--- Start of Supplied material ---

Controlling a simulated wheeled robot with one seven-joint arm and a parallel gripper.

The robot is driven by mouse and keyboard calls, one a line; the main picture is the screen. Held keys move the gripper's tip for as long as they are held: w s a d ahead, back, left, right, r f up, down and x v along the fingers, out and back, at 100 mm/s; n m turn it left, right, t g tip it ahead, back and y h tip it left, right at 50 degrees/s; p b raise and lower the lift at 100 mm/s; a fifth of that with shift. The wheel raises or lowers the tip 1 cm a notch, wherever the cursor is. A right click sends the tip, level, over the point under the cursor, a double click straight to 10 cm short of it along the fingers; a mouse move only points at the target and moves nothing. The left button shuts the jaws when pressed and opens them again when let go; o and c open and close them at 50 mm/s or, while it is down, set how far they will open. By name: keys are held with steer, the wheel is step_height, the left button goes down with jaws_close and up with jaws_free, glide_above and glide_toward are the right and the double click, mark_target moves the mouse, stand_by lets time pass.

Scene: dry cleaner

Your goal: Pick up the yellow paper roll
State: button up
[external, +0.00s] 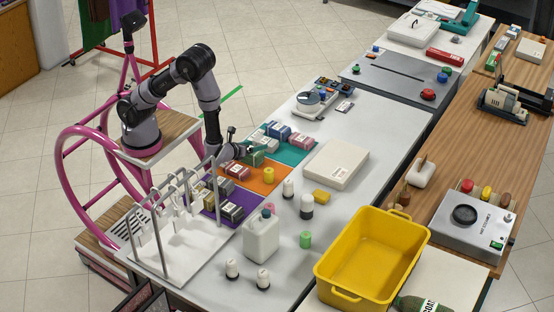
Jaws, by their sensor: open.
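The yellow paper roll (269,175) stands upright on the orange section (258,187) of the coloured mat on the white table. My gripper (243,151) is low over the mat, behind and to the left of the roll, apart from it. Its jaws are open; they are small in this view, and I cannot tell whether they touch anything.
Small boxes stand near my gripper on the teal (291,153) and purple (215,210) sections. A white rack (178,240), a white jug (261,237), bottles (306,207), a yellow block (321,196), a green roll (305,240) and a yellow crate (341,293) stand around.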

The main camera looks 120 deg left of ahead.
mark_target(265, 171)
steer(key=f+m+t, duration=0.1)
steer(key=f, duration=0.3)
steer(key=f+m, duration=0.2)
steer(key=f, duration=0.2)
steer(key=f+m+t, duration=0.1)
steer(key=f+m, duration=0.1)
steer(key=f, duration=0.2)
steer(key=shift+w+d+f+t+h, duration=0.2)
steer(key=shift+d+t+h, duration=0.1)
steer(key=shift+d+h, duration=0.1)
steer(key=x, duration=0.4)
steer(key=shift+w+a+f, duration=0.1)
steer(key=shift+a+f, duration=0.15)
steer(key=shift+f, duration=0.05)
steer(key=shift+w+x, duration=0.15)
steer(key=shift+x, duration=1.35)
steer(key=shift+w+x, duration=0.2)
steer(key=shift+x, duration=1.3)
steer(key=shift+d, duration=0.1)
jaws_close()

--- End of Supplied material ---

Given task: Look back over the material above and state how many lines hold the word "robot". Write the number and nothing else.

Finished exercise: 2